ASEAN set to upgrade multilateral security talks
ASEAN set to upgrade multilateral security talks
HANOI (Agencies): Southeast Asian nations may take an
important step next week to upgrade their dialog on regional
security, a Vietnamese official said on Thursday.
Foreign ministers from the Association of Southeast Asian
Nations (ASEAN) will consider adopting a document setting out
"the concepts and principles" of preventive diplomacy when they
hold their annual security talks next week in Hanoi, Vice Foreign
Minister Le Cong Phung said.
Phung said ASEAN members initially differed over what those
principles should be, but settled those differences when their
senior officials met in Hanoi in May and wrote the document. The
text was not publicly released so the details are unclear.
Phung said, however, that it was agreed there should be a
"transition period" before ASEAN becomes active in preventive
diplomacy.
ASEAN began the annual security talks, called the ASEAN
Regional Forum (ARF), in 1994 and has been using it to air views
on territorial and other disputes with the involvement of major
powers, including the United States and China.
The forum was supposed to move gradually through three stages:
from confidence-building to preventive diplomacy to actual
resolution of conflicts.
"The ARF...will go through three stages, namely confidence
building, preventative diplomacy and management and settlement of
conflicts," Phung said.
"The papers expected to be adopted at this conference are
necessary preparations of ARF to move to the second stage of
preventive diplomacy."
Phung said the move would be a natural progression of the
ARF's role in bringing together ASEAN's 10 member states with top
officials from world and regional powers.
"The main thrust of this initiative is that ASEAN member
countries help their less developed members including Cambodia,
Laos, Myanmar and Vietnam," he said.
ASEAN has come under growing pressure to move quickly to the
preventive diplomacy stage by those who say it has done too much
talking and too little action.
Since its founding in 1967, ASEAN has considered decision-
making by consensus and "noninterference in the internal affairs"
of member states as two main principles of the grouping. Some
ASEAN countries had expressed concern that the movement toward
preventive diplomacy may undermine those principles and open the
door to outside intervention in their affairs or force them into
joining conflict resolution actions.
Phung said that during the past year, ASEAN has agreed to
maintain the grouping's two guiding principles.
He said the security forum has discussed disputes over
islands, including the Spratly Island group, in the South China
Sea that are claimed by China and several ASEAN member countries.

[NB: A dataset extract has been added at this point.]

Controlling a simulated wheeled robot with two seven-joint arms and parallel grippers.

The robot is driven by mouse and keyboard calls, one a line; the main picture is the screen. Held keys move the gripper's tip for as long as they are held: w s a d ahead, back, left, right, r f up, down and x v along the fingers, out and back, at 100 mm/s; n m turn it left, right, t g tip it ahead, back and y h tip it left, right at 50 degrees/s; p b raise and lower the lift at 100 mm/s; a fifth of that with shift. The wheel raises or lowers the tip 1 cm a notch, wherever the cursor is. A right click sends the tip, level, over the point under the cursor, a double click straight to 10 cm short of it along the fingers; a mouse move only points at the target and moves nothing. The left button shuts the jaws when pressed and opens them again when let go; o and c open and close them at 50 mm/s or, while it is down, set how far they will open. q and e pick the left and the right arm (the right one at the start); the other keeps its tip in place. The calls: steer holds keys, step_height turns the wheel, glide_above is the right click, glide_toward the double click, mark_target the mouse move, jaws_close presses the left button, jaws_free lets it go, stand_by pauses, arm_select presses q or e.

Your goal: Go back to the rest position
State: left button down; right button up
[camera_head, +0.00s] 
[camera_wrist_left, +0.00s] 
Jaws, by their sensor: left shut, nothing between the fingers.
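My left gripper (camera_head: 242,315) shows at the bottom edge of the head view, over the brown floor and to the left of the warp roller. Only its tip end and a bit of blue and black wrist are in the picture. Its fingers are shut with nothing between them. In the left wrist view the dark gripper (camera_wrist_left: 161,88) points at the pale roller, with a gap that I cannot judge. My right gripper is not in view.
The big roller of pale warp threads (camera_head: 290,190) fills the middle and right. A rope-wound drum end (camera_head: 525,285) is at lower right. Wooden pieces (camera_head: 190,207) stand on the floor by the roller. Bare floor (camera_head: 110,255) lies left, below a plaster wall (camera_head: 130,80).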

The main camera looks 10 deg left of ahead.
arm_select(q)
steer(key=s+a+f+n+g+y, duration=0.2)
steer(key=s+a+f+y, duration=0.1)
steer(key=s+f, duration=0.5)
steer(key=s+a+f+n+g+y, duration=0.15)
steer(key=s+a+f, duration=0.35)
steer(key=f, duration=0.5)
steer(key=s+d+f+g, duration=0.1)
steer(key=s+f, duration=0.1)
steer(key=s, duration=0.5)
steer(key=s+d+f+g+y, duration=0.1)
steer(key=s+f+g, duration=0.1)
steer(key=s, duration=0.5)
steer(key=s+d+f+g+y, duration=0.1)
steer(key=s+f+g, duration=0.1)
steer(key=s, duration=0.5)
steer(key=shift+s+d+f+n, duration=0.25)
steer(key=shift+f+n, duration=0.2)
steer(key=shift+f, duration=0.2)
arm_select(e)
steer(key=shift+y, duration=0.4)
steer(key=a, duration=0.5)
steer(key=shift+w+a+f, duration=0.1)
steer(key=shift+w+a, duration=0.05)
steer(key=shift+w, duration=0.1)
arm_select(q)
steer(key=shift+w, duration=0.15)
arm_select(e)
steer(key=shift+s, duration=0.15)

The claimants have made "huge improvements" in jointly
drafting a "code of conduct" intended to prevent conflict in the
disputed areas, but some differences remain, Phung said.
The differences include disagreements over what areas in the
sea the code would cover, he said. The dispute has sparked some
small armed clashes over the years.
ASEAN groups Brunei, Cambodia, Indonesia, Laos, Malaysia,
Myanmar, the Philippines, Singapore, Thailand and Vietnam.